* [Problem statement]:
Copy the listing verbatim, excluding any images found in it.

* [Provided material]:
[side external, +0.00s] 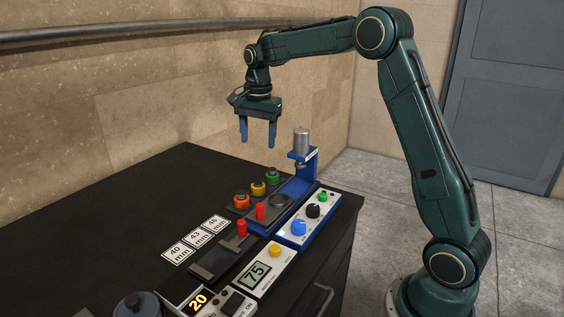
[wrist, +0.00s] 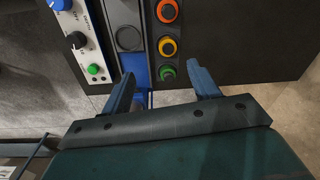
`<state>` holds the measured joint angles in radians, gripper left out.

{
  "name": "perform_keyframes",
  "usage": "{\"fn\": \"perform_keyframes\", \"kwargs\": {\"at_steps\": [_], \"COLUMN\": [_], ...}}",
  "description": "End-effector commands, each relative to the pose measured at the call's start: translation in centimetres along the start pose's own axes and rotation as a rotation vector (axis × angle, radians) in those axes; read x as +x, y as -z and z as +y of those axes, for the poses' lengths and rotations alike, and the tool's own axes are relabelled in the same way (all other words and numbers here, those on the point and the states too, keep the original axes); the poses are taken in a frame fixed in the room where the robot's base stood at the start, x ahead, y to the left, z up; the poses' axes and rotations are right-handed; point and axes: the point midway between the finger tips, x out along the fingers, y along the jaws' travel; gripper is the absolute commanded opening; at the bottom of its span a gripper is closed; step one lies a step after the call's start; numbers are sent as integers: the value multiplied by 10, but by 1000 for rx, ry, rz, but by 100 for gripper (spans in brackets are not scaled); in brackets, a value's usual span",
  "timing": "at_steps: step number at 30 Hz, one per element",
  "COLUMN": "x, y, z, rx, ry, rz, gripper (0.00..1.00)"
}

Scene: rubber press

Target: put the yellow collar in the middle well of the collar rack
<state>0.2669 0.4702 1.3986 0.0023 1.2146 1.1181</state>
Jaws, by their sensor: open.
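The yellow collar (side external: 258,189) is a short ring in a row between an orange-red collar (side external: 241,202) and a green collar (side external: 272,177). It also shows in the wrist view (wrist: 167,46). The three are on a dark strip that looks like the collar rack (wrist: 151,27), beside the blue press. The yellow collar is at the middle place of the row; I cannot tell how deep it sits. My gripper (side external: 258,143) is open and empty, well above the green end of the row, with fingers pointing down. In the wrist view its fingertips (wrist: 161,70) flank the green collar's image.
A blue press (side external: 303,183) with a metal cylinder (side external: 301,141) stands right of the row. A control panel (side external: 306,216) with knobs, a display reading 75 (side external: 258,275), red-topped parts (side external: 242,228) and millimetre labels (side external: 195,239) lie nearby. The table's left side (side external: 150,220) is clear.

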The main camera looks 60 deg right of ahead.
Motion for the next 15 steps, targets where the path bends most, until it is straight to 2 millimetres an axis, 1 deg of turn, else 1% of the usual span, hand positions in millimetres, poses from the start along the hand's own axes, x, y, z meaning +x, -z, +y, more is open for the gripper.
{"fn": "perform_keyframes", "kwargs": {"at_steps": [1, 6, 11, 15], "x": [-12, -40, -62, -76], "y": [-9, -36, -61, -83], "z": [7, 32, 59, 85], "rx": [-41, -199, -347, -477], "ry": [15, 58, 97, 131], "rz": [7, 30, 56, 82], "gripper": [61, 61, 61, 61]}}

* [Full solution]:
[side external, +0.00s] 
[wrist, +0.00s] 
`<state>` holds the measured joint angles in radians, gripper left out.

{
  "name": "perform_keyframes",
  "usage": "{\"fn\": \"perform_keyframes\", \"kwargs\": {\"at_steps\": [_], \"COLUMN\": [_], ...}}",
  "description": "End-effector commands, each relative to the pose measured at the call's start: translation in centimetres along the start pose's own axes and rotation as a rotation vector (axis × angle, radians) in those axes; read x as +x, y as -z and z as +y of those axes, for the poses' lengths and rotations alike, and the tool's own axes are relabelled in the same way (all other words and numbers here, those on the point and the states too, keep the original axes); the poses are taken in a frame fixed in the room where the robot's base stood at the start, x ahead, y to the left, z up; the poses' axes and rotations are right-handed; point and axes: the point midway between the finger tips, x out along the fingers, y along the jaws' travel; gripper is the absolute commanded opening; at the bottom of its span a gripper is closed; step one lies a step after the call's start; numbers are sent as integers: the value multiplied by 10, but by 1000 for rx, ry, rz, but by 100 for gripper (spans in brackets are not scaled); in brackets, a value's usual span",
  "timing": "at_steps: step number at 30 Hz, one per element",
  "COLUMN": "x, y, z, rx, ry, rz, gripper (0.00..1.00)"
}

Scene: rubber press

Target: put the yellow collar in the middle well of the collar rack
<state>0.2669 0.4702 1.3986 0.0023 1.2146 1.1181</state>
Jaws, by their sensor: open.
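The yellow collar (side external: 258,189) is a short ring in a row between an orange-red collar (side external: 241,202) and a green collar (side external: 272,177). It also shows in the wrist view (wrist: 167,46). The three are on a dark strip that looks like the collar rack (wrist: 151,27), beside the blue press. The yellow collar is at the middle place of the row; I cannot tell how deep it sits. My gripper (side external: 258,143) is open and empty, well above the green end of the row, with fingers pointing down. In the wrist view its fingertips (wrist: 161,70) flank the green collar's image.
A blue press (side external: 303,183) with a metal cylinder (side external: 301,141) stands right of the row. A control panel (side external: 306,216) with knobs, a display reading 75 (side external: 258,275), red-topped parts (side external: 242,228) and millimetre labels (side external: 195,239) lie nearby. The table's left side (side external: 150,220) is clear.

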The main camera looks 60 deg right of ahead.
Motion for the next 15 steps, targets where the path bends most, until it is straight to 2 millimetres an axis, 1 deg of turn, else 1% of the usual span, hand positions in millimetres, poses from the start along the hand's own axes, x, y, z meaning +x, -z, +y, more is open for the gripper.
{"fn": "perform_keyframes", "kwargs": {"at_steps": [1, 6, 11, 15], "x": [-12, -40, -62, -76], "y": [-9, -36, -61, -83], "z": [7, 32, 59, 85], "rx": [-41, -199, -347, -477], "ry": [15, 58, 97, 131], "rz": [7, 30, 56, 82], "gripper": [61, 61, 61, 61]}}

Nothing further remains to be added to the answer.